▶ Material shown
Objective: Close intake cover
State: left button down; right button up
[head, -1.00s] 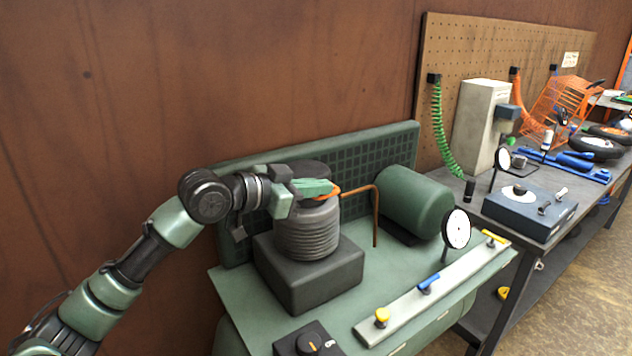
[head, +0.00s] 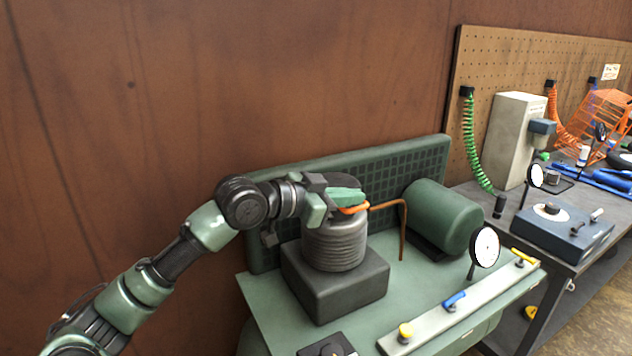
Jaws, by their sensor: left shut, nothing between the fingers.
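The compressor unit has a ribbed dark cylinder (head: 334,246) on a dark block (head: 338,290). A dark round lid (head: 346,182), which looks like the intake cover, is at the cylinder's top, mostly hidden behind my left gripper. I cannot tell whether it lies fully flat. My left gripper (head: 362,203) is shut and empty, at the top of the cylinder, with its green fingers pointing right. Whether it touches the lid is unclear. An orange part (head: 354,209) shows just under the fingers. My right gripper is not in view.
A copper pipe (head: 403,228) runs from the cylinder's top, beside a green tank (head: 443,215). A round gauge (head: 485,247) and a rail with yellow and blue valves (head: 425,337) stand in front. A workbench with a blue-grey box (head: 562,233) is to the right.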

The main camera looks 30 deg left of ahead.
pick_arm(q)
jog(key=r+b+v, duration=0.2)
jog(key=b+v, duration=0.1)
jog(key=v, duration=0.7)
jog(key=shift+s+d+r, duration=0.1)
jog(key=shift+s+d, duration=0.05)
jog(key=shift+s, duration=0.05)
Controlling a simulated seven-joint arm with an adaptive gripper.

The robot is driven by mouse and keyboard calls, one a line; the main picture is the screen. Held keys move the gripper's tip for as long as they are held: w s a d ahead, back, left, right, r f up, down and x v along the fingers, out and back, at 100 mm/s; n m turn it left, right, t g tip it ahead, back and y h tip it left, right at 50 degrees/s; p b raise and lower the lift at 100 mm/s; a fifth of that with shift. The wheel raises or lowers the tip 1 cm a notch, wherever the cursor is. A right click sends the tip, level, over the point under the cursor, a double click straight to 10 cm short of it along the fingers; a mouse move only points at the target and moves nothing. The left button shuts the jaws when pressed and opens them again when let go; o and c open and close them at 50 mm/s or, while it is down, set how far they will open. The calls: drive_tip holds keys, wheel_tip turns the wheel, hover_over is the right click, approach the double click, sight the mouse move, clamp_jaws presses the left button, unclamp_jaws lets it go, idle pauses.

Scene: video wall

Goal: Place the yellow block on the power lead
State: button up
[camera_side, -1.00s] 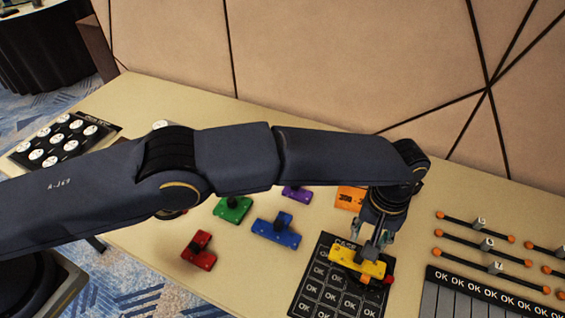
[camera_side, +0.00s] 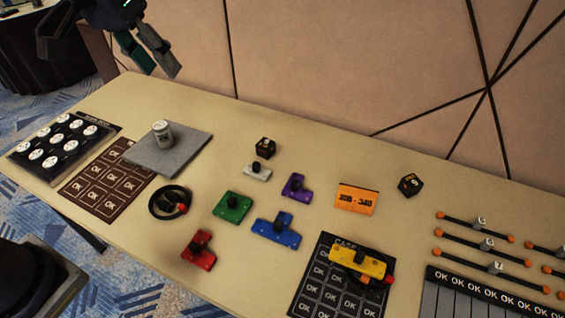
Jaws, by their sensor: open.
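The yellow block (camera_side: 357,263) lies at the top right of a dark panel (camera_side: 314,280) marked with OK squares. A dark cable-like piece with a red end (camera_side: 388,280) shows beside and under the block, mostly hidden by it. It looks like a power lead, and the block appears to rest on it. Another coiled black lead with a red end (camera_side: 168,202) lies on the table left of the green block. My gripper (camera_side: 162,71) is open and empty, raised at the upper left, far from the yellow block.
Red (camera_side: 199,250), green (camera_side: 233,206), blue (camera_side: 277,231), purple (camera_side: 296,187) and white (camera_side: 257,173) blocks lie mid-table. A can (camera_side: 162,133) stands on a grey plate (camera_side: 180,155). An orange sign (camera_side: 355,199) and two dark cubes are behind. Orange-tipped rods (camera_side: 475,220) lie right.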

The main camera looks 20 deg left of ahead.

▶ Given request
Gather each line holding the string "State".

▶ In response
State: left button down; right button up
State: button up

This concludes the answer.